ESTATE OF WILLIAM J. KAPPEL (DECEASED), (WILLIAM D. KAPPEL AND SARA KAPPEL COURTLEY, CO-EXECUTORS) AND SARA KAPPEL COURTLEY, SURVIVING WIFE, APPELLANTS
v.
COMMISSIONER OF INTERNAL REVENUE APPELLEE



ON APPEAL FROM THE UNITED STATES TAX COURT (T.C. No. 584-76)
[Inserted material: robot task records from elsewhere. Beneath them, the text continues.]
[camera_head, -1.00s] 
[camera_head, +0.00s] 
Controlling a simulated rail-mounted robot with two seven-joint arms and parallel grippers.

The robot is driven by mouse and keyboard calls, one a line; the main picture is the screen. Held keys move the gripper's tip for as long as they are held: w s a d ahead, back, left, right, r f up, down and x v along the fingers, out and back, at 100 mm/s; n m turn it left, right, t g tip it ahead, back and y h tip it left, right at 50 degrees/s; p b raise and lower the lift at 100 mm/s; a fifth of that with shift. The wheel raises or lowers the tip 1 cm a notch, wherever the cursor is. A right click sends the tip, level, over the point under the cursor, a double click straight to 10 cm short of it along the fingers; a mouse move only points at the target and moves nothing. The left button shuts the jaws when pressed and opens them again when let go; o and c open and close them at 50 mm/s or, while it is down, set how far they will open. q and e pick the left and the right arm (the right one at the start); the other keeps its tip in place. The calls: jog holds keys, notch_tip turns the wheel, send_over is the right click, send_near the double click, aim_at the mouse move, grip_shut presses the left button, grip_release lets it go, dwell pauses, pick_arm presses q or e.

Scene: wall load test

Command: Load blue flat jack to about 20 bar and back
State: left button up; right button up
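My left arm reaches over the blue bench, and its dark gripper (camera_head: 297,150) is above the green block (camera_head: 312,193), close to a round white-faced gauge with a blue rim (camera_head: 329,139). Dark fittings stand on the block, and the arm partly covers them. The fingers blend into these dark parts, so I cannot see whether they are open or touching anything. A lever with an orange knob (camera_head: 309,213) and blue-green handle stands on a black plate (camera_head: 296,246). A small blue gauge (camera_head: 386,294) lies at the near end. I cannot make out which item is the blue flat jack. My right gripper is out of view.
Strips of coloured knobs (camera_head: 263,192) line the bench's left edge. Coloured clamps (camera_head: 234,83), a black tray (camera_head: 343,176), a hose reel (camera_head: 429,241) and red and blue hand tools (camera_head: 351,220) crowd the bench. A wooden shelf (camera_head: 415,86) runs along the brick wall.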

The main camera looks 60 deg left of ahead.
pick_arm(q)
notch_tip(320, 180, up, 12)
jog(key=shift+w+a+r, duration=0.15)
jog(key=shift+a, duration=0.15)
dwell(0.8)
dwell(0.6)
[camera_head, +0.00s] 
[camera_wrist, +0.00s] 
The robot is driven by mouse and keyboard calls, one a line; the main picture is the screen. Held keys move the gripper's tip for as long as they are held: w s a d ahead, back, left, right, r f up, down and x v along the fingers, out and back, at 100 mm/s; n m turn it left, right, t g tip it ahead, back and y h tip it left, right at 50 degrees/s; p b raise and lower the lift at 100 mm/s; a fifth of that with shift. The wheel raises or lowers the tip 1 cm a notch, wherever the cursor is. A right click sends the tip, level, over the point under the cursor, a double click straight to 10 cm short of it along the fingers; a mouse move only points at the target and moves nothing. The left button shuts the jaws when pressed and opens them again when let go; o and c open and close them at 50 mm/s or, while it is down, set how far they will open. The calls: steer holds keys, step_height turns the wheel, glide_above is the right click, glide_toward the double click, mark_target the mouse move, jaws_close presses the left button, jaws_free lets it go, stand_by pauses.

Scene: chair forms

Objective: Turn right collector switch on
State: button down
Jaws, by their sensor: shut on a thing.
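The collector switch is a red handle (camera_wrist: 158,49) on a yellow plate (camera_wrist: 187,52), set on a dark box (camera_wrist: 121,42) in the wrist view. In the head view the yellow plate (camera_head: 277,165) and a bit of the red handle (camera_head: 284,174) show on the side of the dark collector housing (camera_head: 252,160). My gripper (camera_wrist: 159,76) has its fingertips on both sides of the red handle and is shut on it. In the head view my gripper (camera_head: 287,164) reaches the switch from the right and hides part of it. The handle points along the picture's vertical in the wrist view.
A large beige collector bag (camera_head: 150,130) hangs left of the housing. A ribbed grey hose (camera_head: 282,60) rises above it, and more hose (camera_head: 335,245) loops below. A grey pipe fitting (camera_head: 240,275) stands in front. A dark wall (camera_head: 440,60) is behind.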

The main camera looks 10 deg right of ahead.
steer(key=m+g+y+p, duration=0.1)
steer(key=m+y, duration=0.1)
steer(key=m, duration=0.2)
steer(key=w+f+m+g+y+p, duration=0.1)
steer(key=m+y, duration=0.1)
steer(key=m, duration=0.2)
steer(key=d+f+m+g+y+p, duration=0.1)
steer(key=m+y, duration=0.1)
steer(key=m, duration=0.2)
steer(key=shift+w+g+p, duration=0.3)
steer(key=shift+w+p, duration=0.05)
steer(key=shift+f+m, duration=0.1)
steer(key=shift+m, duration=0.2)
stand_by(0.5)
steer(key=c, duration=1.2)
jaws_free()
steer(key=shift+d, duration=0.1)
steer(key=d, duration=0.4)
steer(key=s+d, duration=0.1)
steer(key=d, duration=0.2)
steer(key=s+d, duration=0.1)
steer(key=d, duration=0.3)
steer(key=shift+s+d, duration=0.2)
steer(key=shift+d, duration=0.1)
Before Gibbons and Higginbotham, Circuit Judges, and Ziegler, District Judge.*fn*

Author: Gibbons

Opinion OF THE COURT

This appeal by taxpayers from a decision of the Tax Court requires consideration of the interrelationship between the limitation on assessment and collection of tax in 26 U.S.C. § 6501 (1976) and the mitigation and adjustment provisions of the Internal Revenue Code, 26 U.S.C. §§ 1311-1314 (1976), dealing with maintenance of inconsistent positions. Specifically, we must determine whether, when a taxpayer makes an overpayment of taxes in one year the Commissioner can make an assessment of taxes for a year which was already time-barred at the time the overpayment was made. The Tax Court held that such an assessment was proper.*fn1 We conclude that the Tax Court misconstrued sections 1311 and 1312 of the Code, and we reverse.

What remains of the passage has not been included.